House of Wax (R) ★½

Review Date: May 6th, 2005

House of Wax is a lot like a used, day-old candle: burnt out, misshapen and cold. The film relies on the hoariest of '80s-era horror film clichés without even attempting to give them a clever spin. It somehow manages to waste considerable screen time early on not snuffing its teens yet still fails to develop its characters or story beyond one dimension and it achieves the nearly impossible feat of sullying star Elisha Cuthbert's red-hot appeal by subjecting her to grisly and bloody--but not especially scary--torments.

Story

Twins Carly and Nick Jones (played by Cuthbert and One Tree Hill heartthrob Chad Michael Murray)--with Carly being the pretty, goal-oriented ''good'' twin and Nick the sullen, brooding ''bad'' one-- are road tripping to catch the big college game. Along for the ride are Carly's beau Wade (Gilmore Girls' Jared Padelecki), mini-cam-obsessed Dalton (Jon Abrahams), sports fan Blake (Robert Ri'chard) and his maybe-preggers girlfriend Paige (Paris Hilton, in her first major acting role--unless you count certain portions of her infamous sex video).
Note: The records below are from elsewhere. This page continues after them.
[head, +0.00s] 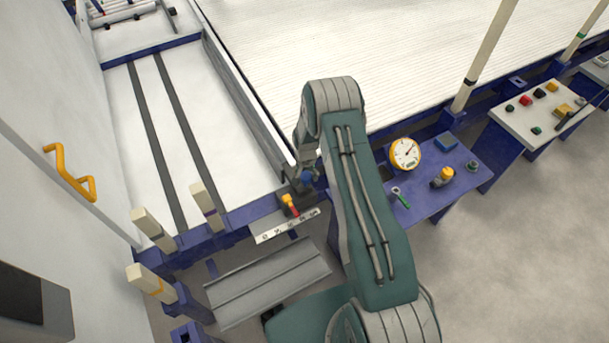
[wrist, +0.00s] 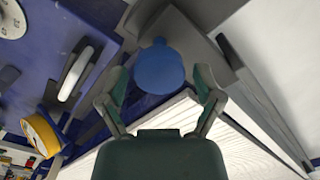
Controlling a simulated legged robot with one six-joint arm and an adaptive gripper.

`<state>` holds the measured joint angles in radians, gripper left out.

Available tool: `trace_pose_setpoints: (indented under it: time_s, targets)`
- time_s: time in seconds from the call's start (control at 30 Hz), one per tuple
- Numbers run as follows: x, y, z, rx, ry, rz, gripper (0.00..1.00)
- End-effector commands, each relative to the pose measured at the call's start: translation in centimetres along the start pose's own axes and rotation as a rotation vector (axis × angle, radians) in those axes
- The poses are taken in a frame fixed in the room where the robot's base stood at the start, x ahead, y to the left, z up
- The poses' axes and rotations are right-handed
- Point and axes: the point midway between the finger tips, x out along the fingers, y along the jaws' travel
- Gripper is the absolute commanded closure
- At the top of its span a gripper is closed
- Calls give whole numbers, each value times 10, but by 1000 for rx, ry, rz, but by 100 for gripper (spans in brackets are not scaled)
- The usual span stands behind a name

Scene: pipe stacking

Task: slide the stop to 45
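The stop is a dark block with a blue round knob (head: 307,178) on top, at the near end of the white bed's right side. A yellow and red pointer (head: 291,205) sits beside it, above a white number scale (head: 287,226). The pointer is near the middle of the scale; its exact reading is too small to tell. My gripper (wrist: 160,82) is open in the wrist view, its fingers on either side of the blue knob, which shows between and beyond them. I cannot tell whether they touch it. In the head view my arm partly hides the gripper.
A grey step (head: 268,282) lies below the scale. Cream posts (head: 153,229) stand at the left.

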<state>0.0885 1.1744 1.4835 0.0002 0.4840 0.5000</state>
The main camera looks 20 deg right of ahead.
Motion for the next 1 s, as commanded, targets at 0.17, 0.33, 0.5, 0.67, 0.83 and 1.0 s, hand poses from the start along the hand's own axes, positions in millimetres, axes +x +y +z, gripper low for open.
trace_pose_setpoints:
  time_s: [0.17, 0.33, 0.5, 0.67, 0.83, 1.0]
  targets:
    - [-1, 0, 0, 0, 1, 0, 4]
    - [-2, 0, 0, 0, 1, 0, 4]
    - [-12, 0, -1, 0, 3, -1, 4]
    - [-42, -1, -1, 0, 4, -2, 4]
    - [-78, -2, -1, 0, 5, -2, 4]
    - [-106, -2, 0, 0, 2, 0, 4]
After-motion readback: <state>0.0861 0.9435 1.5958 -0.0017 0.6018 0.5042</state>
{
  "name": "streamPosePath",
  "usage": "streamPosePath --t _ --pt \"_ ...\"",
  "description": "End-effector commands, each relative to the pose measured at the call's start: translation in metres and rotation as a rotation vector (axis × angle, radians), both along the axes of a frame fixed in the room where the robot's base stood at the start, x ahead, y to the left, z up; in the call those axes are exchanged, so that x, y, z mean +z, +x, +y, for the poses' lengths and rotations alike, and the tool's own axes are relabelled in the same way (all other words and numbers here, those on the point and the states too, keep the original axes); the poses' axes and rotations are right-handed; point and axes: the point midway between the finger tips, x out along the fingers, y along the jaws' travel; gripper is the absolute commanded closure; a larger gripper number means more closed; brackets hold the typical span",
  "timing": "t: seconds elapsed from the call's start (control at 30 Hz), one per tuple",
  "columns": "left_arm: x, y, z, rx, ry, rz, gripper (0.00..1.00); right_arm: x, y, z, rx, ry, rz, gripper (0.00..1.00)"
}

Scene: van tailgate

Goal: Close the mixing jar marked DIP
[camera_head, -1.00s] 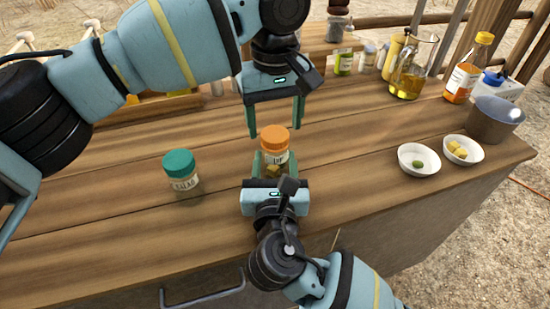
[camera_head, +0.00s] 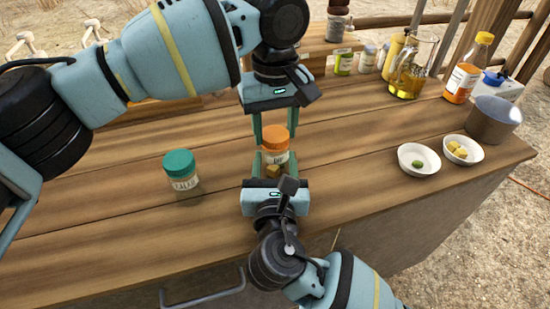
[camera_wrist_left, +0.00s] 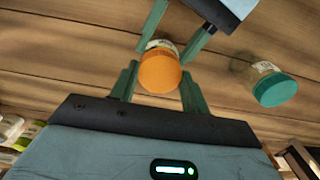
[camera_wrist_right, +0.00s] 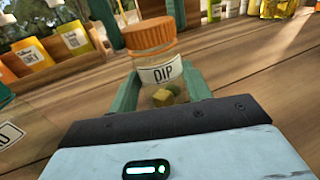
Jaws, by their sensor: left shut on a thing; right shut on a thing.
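The jar marked DIP (camera_wrist_right: 160,74) is clear with a white label and stands upright on the wooden top. Yellow and green pieces show inside it. Its orange lid (camera_head: 274,133) sits on the mouth; I cannot tell how tightly. My right gripper (camera_head: 273,162) is shut on the jar's body from the near side. My left gripper (camera_head: 274,128) comes from the far side and is shut on the orange lid, which also shows between its fingers in the left wrist view (camera_wrist_left: 160,71). The fingers partly hide the jar.
A teal-lidded jar (camera_head: 181,172) stands to the left. Two white bowls, one with a green piece (camera_head: 419,172) and one with yellow cubes (camera_head: 474,143), a grey pot (camera_head: 492,122), an oil jug (camera_head: 408,80) and an orange-labelled bottle (camera_head: 467,72) stand right.

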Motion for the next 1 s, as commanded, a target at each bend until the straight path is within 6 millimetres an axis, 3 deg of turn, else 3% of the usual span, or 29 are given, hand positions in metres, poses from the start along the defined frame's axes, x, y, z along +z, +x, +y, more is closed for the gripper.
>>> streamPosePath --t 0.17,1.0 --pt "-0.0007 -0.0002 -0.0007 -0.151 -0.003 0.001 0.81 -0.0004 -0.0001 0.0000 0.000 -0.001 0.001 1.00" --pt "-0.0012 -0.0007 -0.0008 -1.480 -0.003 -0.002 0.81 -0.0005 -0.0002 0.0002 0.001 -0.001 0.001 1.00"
The requisite car trouble ultimately leads them to a requisitely isolated Iowa town where they must seek help from the requisitely creepy locals. Dominating the town is the House of Wax, a paraffin-filled museum which doesn't just feature amazing wax likenesses of people and objects: the whole place is made out of wax, walls and all. This despite being constructed over a fiery furnace used for…well, these films aren't about logic, are they? Throw in the requisite twisted, menacing, blood-lusting boogeyman--but wait! Let's have TWO bad guys! And make them twins! (Did I mention the script was written by Chad and Carey Hayes, who happen to be twin brothers?) Cut to the running and the chasing and the cinematic carnage, the corpses turned into those impossibly lifelike wax figurines, the curvy Cuthbert in a white tank top and the impossibly big, drippy finale and call it a day. This is just a messy pile of waxy build-up that'll take an extra-long Q-Tip to clean out of your brain.

Acting

Despite the jibes she gets for her 24 character's penchant for getting into laughably contrived peril, the pert and sexy Cuthbert--who fills up a movie screen even more potently than the tube and lent a genuine vulnerability and pathos to her smoldering turn in The Girl Next Door--is emerging as one of the more interesting actresses of her TV-launched generation. Despite her natural charisma, however, there's no such opportunity for a multidimensional turn in House of Wax, and for her career's sake, Cuthbert should make this film her one-stop shopping trip to Horror-dom. She's made for much better things, and the sickly sadistic and bloody punishments she endures in this film, quite frankly, can only distract her admirers from how hot she is. Murray also impresses as a film presence, though he, too, is stuck in this thankless mess as the rebel who really has nothing to rebel against. Padelecki, the film's ''Hey, let's see what's in here!'' jackass whose idiotic actions drives every shallow horror plot, should stick to his day job. And then there are the splendors of Paris: both she and the filmmakers seem to think that stripping the heiress of accessories like her tiny dog Tinkerbell and her Pepto-pink fashions is all that's necessary to believe Hilton as an entirely different character. Except none of us really want Paris to be an entirely different character. She's really only entertaining--and often equally as stiff and insipid like she is in this film--as herself, and we'd all rather see her and Nicole Richie (or Kim Stewart or whatever less attractive, less-wealthy and less-ditzy sidekick she's hanging with these days) screaming bloody murder at a real House of Waxing.

Direction

Let's hope for his sake music video director Jaume Serra didn't burn any bridges at MTV when he got called to the Hollywood ranks, because House of Wax effectively demonstrates a lack of invention as a visualist, an inability to effectively pace and develop a story--even one as shallow as this one--and an utter incapacity to create tension, suspense or any genuine fear. The only scares here are the kind of easy, unearned ''pop-up-and-say-BOO!'' variety that does little more than jolt the audience and cause their popcorn to spill. I'm tempted to give him mini-props for the nearly impressive and gooey finale, but the credit probably belongs more to the f/x team than Serra. And it's shocking to learn that the entire film was shot on location in Australia, if only because the claustrophobic town in which most of the action takes place seems as artificial and hermetically sealed as the Universal backlot.

Bottom Line

How far off the mark is a film when even the prospect of watching Paris Hilton stalked, terrorized and violently snuffed--in a red bra-and-panty set, no less--fails to viscerally deliver its audience-pleasing promise? Way off.